The Beauty of Silence in an Age of Noise
In today’s world, noise and distraction have become the norm, silence the novelty.
You’re reading this on a phone or computer screen right now, but looking around you, how many other things are vying for your attention at this very second? Email notifications, WhatsApp pings, collaboration tool pop ups, multiple browser tabs. These are just the visible cues but part of your mind may also be preparing for its next incoming distraction, wondering what’s new on TikTok, Instagram or Snapchat. Submit to the pull and you’ll likely find yourself in a daze of scrolling, tapping like, refreshing, and absorbing fresh algorithmic distractions for the next half hour.
It’s easy to conclude this is a uniquely modern affliction and that distraction is the defining weakness of our era. Yet as far back as the 17th century, Blaise Pascal famously stated:
“all of humanity’s problems stem from man’s inability to sit quietly in a room alone.”
Whilst the tools at our fingertips are vastly more advanced than in Pascal’s time, human nature, it seems, remains largely the same.
Smartphones, social media, streaming platforms and endless digital feeds have intensified the competition for our attention. What if however, the source of our struggle isn’t the devices, but instead our unease with stillness and sitting with our own thoughts?
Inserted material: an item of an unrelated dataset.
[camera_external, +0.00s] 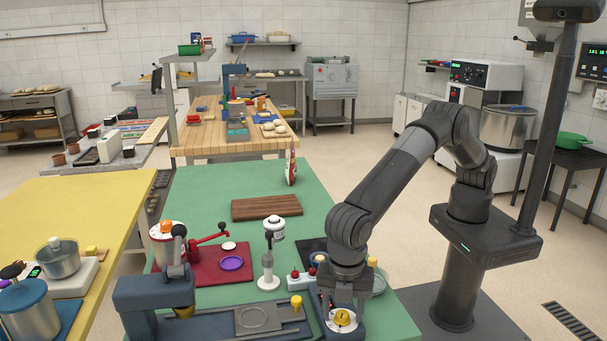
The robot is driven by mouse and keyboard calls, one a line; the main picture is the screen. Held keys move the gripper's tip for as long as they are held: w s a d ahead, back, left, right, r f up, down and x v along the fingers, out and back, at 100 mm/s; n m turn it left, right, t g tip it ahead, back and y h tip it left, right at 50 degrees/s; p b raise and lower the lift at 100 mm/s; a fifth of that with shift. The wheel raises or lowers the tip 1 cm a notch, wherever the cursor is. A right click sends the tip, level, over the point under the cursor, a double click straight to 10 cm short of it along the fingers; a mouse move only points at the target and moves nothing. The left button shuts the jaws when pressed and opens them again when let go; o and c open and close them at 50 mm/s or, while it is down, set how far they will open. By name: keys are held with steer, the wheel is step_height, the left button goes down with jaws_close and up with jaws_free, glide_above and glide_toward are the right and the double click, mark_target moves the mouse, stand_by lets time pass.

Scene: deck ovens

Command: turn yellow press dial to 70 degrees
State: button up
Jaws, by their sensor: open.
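The yellow press dial (342,317) is a round knob on a pale disc, on a dark blue-grey housing near the front of the green table. My gripper (343,308) points down at the dial, with its fingers open on either side of it. Whether the fingers touch the dial cannot be told. The gripper and wrist hide part of the dial, and its angle marks are too small to read. The dark press (155,291) with its flat bed stands to the left.
A small yellow knob (296,301) stands just left of my gripper. A white upright device (269,256) and a block with red knobs (296,279) stand close behind. A red mat (207,272) and a wooden board (266,207) lie farther back.

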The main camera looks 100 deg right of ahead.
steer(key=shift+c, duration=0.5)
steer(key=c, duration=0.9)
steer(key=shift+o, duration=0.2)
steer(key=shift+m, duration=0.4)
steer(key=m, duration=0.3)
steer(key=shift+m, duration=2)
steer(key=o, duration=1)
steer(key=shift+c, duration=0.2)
We cast judgement on younger generations for getting lost in the deluge of technologically fuelled distractions. Yet it would be naïve, and perhaps hypocritical, to treat mass distraction as a Gen X or Gen Z problem. As a millennial, I see it in myself and in friends and family alike. Discipline is required daily if you’re going to maintain focus.
I’ve recently been reading Brad Stulberg’s The Way of Excellence, where he refers to the onslaught of attention-seeking tools as “algorithmic mass distraction” and how companies compete relentlessly for slices of our attention to improve their bottom line. Distraction and addiction aren’t accidental, they’re engineered.
At the same time, we live in an era of abundance unprecedented in human history. For most of our existence, humanity struggled through hardship and scarcity. Abundance feels permanent to us now, but on the scale of our existence it’s still a recent phenomenon. We aren’t wired for constant novelty and infinite stimulation, yet our access to both continues to grow exponentially.
This all leaves us fighting on multiple fronts, wrestling with our own discomfort while immersed in structures designed to amplify it.
The consequences of constant stimulation compound quietly. A shortening attention span, a creeping restlessness and the inability to sit for more than a few minutes without reaching for your phone or some other device. Anything to avoid stillness. Anything to avoid silence.
The Cost of Distraction
When the mind is continually interrupted, we never give it time to settle. Rather than finding space for reflection, our thoughts remain in reactive mode, constantly responding to external stimuli. Instead of consuming new ideas and sitting with them, we skim, always searching for the next thing. We move from input to input without allowing anything to properly land.
When every spare moment is filled, there’s no room for original thought to emerge and no time for ideas to connect beneath the surface. You can find countless stories of people whose best ideas come on a walk or after disconnecting, allowing their mind to connect threads and cultivate something new.
Stillness and silence are no longer passive states we stumble into. They require an active decision to create the right environment for them.
To turn off notifications.
To close unnecessary tabs.
To leave the phone in another room.
To sit with a problem without immediately searching for distraction.
If it’s been a while since you disconnected from technological and social media noise, it will probably feel unnatural, even uncomfortable. Move beyond that initial friction though and something valuable waits on the other side.
Clarity. Focus. Calm.
You don’t need more input to find them, just fewer distractions pulling your attention elsewhere. Time with your own thoughts and the discipline to leave the phone alone long enough for your mind to settle.
Noise might be norm in our modern world, but it doesn’t have to be the norm for you.